INFORMATION SUPPLIED
________

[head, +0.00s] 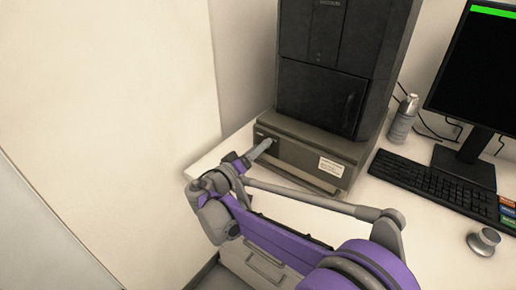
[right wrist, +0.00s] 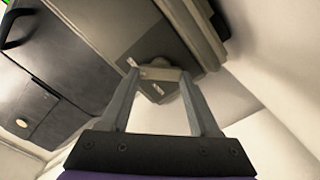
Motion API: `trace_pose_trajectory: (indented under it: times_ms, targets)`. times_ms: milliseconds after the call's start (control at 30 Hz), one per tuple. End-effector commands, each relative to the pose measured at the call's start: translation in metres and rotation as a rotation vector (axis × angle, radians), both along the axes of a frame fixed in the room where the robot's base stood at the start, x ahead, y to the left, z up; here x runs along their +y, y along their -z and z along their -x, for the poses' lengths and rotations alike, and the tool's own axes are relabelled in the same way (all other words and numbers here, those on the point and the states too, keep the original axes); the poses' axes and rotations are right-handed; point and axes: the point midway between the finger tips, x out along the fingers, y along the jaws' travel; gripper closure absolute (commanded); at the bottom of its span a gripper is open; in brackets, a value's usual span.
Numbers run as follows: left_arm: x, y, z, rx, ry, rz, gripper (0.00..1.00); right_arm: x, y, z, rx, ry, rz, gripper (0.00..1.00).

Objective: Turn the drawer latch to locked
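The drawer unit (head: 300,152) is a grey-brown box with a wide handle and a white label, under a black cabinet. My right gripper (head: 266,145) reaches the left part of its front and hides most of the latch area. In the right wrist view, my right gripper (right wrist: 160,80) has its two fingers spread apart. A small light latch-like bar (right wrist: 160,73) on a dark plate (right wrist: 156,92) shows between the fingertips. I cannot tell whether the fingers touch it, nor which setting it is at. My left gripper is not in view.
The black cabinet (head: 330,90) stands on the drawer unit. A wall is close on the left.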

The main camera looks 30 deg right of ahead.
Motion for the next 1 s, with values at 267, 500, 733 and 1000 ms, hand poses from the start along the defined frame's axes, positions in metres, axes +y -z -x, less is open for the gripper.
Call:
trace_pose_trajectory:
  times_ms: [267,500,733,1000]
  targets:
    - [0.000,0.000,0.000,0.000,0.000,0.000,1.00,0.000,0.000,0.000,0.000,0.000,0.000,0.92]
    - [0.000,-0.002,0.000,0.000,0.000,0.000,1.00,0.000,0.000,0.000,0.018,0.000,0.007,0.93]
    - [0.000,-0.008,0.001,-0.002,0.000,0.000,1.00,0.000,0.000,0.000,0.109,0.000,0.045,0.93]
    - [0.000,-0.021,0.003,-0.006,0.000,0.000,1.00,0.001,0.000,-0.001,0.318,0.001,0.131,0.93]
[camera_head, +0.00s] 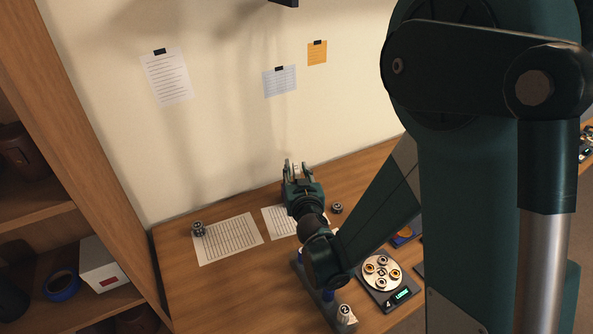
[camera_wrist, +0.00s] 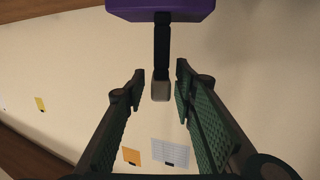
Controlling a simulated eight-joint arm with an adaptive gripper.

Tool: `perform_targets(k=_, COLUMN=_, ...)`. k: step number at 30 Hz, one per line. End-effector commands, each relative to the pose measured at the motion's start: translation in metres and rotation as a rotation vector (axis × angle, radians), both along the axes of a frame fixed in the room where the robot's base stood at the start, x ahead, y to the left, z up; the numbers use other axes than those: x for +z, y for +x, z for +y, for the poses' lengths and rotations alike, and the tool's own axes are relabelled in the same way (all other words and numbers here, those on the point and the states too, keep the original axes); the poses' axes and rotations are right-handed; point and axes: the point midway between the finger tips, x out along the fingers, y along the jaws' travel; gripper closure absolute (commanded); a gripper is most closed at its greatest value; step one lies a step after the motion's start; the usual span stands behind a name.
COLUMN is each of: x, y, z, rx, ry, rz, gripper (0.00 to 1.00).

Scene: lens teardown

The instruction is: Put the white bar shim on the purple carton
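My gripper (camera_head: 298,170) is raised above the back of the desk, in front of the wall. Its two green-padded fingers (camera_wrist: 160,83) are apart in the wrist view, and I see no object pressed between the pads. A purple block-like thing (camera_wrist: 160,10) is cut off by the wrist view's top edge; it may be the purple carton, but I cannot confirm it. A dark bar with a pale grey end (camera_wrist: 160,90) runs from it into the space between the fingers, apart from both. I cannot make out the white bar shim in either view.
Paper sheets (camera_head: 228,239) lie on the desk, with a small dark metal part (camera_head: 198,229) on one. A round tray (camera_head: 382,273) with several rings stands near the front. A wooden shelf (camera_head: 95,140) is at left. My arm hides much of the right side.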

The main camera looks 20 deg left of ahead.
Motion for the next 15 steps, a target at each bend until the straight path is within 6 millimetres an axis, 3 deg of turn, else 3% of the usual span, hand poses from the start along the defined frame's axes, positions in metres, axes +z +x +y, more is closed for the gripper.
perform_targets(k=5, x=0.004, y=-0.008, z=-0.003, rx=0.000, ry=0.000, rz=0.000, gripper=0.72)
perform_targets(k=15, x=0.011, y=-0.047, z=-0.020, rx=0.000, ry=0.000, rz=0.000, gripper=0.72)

________

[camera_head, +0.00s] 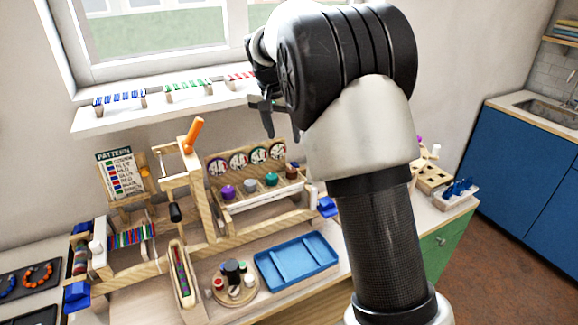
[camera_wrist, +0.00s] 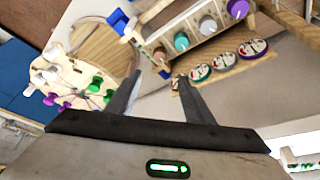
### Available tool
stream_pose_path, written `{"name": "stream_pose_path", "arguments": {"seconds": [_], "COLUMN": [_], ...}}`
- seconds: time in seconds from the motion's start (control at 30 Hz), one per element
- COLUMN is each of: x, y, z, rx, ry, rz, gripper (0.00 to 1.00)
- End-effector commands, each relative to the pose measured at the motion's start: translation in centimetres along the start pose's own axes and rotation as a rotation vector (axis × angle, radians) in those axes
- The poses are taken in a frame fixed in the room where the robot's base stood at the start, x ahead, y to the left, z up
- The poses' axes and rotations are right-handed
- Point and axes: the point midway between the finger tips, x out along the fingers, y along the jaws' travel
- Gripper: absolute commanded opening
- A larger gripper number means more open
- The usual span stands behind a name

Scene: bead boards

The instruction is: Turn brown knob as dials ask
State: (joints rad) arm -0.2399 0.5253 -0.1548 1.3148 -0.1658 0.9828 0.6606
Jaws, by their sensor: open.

________

PROBLEM TO SOLVE
Return exactly the lines above from the line that has "State: (joints rad)" through the line that has "Jaws, by their sensor: open.", inclusive, and nothing else.

FULL SOLUTION
State: (joints rad) arm -0.2399 0.5253 -0.1548 1.3148 -0.1658 0.9828 0.6606
Jaws, by their sensor: open.

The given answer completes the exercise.